After a statue was vandalized in Louisville, Kentucky, Mayor Greg Fischer ordered a review of public art to find works linked racism and slavery, according to the Courier-Journal. The mayor says he wants to start a “conversation” about the display of public works with a controversial history.

The removal of Confederate statues has not come without trouble, as the protests against the removal of a Gen. Robert E. Lee statue in Charlottesville showed. While proponents of the removals argue it sends a signal to marginalized communities that the ideology they’ve come to represent should not be tolerated, those in favor of keeping them on display think of it as an attempt to erase history.

In San Antonio, not unlike Charlottesville, that division was on full display last Saturday as competing protests over a Confederate monument unfolded in a downtown park.

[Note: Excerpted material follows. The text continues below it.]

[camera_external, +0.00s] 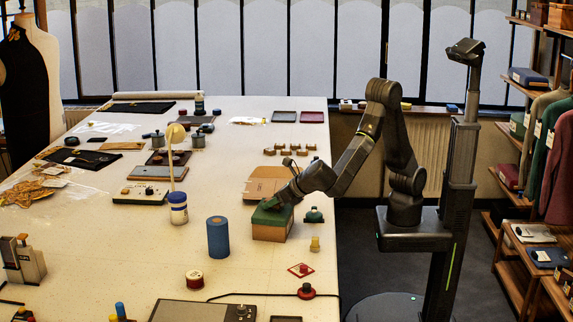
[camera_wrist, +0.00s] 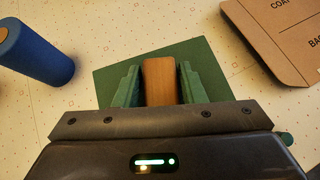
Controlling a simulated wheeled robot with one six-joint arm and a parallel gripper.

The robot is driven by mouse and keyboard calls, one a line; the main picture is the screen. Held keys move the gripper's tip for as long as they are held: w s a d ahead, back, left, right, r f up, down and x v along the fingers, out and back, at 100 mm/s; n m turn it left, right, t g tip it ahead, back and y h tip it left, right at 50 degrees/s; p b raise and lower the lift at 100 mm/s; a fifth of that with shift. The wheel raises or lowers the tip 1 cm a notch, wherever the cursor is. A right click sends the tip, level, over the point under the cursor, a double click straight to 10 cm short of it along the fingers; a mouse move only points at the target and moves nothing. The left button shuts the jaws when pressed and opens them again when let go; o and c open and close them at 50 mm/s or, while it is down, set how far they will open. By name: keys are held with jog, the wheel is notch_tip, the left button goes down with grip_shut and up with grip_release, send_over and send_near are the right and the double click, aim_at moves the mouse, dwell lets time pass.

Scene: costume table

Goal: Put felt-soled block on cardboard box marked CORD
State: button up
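A brown wooden block (camera_wrist: 160,80), which looks like the felt-soled block, stands between the green stepped fingers of my gripper (camera_wrist: 160,88). The fingers lie close against both its sides; its underside is hidden. Below it is the flat green top (camera_wrist: 115,80) of a box. In the external view this box (camera_external: 270,232) has a green top and brown sides, and my gripper (camera_external: 284,201) is low over it. I cannot tell whether the block touches the green top. I cannot read a CORD marking on the box.
A flat cardboard piece (camera_external: 262,184) with printed words lies behind the box; it also shows in the wrist view (camera_wrist: 285,35). A blue cylinder (camera_external: 218,238) stands to the left. A small green knobbed object (camera_external: 314,215) and a yellow piece (camera_external: 315,244) stand to the right.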

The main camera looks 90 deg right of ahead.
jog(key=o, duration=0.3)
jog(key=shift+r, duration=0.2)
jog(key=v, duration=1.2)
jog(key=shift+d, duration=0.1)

On opposite sides of the park, hundreds for and hundreds against the removal of a 40-foot-statue of an anonymous Confederate soldier. Earlier this year, all eyes were on New Orleans where workers blacked out company names and covered their faces to avoid being identified by opponents of statue removal. Chants of “you will not replace us” rang across the campus of the University of Virginia as neo-Nazis carried torches and gave Hitler salutes.

But, while cities are moving forward with plans, the U.S. military has refused to rename military bases that have come under scrutiny for bearing the names of Confederate leaders. There are 10 Army bases across the U.S. named after Confederate generals and officials.

Last week, the Army responded to a request by New York lawmakers to change the names of streets named after Confederate leaders on the Fort Hamilton military base. CNN reports a senior Army official said that while they recognize the “significance and sensitivity” of the issue, renaming the streets would be “contrary to the nation’s original intent in naming these streets, which was in the spirit of reconciliation.”

In 2015, when the Pentagon was first pressed on the issue of changing the names of some bases, officials said doing so would do a disservice to the nation’s history.

“These historic names represent individuals, not causes or ideologies. It should be noted that the naming occurred in the spirit of reconciliation, not division,” Brig. Gen. Malcolm B. Frost said at the time.